- STATED GOAL
Copy out lines with the word "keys" from the material that follows.

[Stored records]
---------------
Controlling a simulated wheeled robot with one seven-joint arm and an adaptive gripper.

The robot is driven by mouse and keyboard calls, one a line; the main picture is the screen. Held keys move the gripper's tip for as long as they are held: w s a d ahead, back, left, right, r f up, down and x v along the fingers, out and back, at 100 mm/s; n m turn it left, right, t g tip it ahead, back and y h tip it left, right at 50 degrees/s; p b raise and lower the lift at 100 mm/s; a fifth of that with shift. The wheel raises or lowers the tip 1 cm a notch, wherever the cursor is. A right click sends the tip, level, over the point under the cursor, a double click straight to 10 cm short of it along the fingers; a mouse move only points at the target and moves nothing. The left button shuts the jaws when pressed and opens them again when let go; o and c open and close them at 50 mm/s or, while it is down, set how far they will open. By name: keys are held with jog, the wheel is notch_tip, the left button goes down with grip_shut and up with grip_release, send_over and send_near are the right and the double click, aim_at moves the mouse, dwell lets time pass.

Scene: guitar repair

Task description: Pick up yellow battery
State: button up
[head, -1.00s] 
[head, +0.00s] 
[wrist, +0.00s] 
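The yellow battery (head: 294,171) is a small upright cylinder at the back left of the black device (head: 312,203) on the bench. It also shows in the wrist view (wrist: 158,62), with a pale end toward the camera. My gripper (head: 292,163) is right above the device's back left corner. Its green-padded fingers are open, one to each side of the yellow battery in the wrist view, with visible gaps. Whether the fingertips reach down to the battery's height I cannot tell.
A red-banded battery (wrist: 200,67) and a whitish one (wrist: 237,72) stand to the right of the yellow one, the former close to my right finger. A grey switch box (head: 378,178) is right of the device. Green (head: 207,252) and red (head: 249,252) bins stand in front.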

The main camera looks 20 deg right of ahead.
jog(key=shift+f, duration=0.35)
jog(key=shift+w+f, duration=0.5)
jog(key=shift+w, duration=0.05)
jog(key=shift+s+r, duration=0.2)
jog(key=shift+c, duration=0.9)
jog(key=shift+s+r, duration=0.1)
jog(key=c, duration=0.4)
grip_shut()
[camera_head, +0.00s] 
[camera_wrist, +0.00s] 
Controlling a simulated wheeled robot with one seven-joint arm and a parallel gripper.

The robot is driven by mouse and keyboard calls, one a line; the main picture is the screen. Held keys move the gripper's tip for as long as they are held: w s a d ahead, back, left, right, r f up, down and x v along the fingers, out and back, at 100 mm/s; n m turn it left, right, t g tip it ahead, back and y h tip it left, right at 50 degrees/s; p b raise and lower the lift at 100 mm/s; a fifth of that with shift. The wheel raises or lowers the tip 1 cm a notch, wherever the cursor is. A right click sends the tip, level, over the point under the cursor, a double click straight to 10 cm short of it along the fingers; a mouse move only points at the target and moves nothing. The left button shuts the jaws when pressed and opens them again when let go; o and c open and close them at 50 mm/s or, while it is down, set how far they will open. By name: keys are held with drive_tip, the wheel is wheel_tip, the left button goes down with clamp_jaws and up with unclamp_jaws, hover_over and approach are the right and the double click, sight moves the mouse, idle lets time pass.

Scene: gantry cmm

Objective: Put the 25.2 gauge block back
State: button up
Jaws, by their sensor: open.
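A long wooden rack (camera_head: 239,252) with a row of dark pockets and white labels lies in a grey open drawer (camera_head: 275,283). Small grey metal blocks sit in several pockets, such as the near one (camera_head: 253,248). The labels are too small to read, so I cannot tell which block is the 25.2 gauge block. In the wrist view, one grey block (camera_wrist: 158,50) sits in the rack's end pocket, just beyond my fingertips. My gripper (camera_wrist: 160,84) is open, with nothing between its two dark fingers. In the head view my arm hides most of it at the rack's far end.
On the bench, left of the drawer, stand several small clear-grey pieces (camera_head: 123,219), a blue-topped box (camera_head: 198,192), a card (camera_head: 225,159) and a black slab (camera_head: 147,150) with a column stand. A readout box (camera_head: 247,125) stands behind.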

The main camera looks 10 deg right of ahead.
---------------
- EXERCISE RESPONSE
The robot is driven by mouse and keyboard calls, one a line; the main picture is the screen. Held keys move the gripper's tip for as long as they are held: w s a d ahead, back, left, right, r f up, down and x v along the fingers, out and back, at 100 mm/s; n m turn it left, right, t g tip it ahead, back and y h tip it left, right at 50 degrees/s; p b raise and lower the lift at 100 mm/s; a fifth of that with shift. The wheel raises or lowers the tip 1 cm a notch, wherever the cursor is. A right click sends the tip, level, over the point under the cursor, a double click straight to 10 cm short of it along the fingers; a mouse move only points at the target and moves nothing. The left button shuts the jaws when pressed and opens them again when let go; o and c open and close them at 50 mm/s or, while it is down, set how far they will open. By name: keys are held with jog, the wheel is notch_tip, the left button goes down with grip_shut and up with grip_release, send_over and send_near are the right and the double click, aim_at moves the mouse, dwell lets time pass.
The robot is driven by mouse and keyboard calls, one a line; the main picture is the screen. Held keys move the gripper's tip for as long as they are held: w s a d ahead, back, left, right, r f up, down and x v along the fingers, out and back, at 100 mm/s; n m turn it left, right, t g tip it ahead, back and y h tip it left, right at 50 degrees/s; p b raise and lower the lift at 100 mm/s; a fifth of that with shift. The wheel raises or lowers the tip 1 cm a notch, wherever the cursor is. A right click sends the tip, level, over the point under the cursor, a double click straight to 10 cm short of it along the fingers; a mouse move only points at the target and moves nothing. The left button shuts the jaws when pressed and opens them again when let go; o and c open and close them at 50 mm/s or, while it is down, set how far they will open. By name: keys are held with drive_tip, the wheel is wheel_tip, the left button goes down with clamp_jaws and up with unclamp_jaws, hover_over and approach are the right and the double click, sight moves the mouse, idle lets time pass.

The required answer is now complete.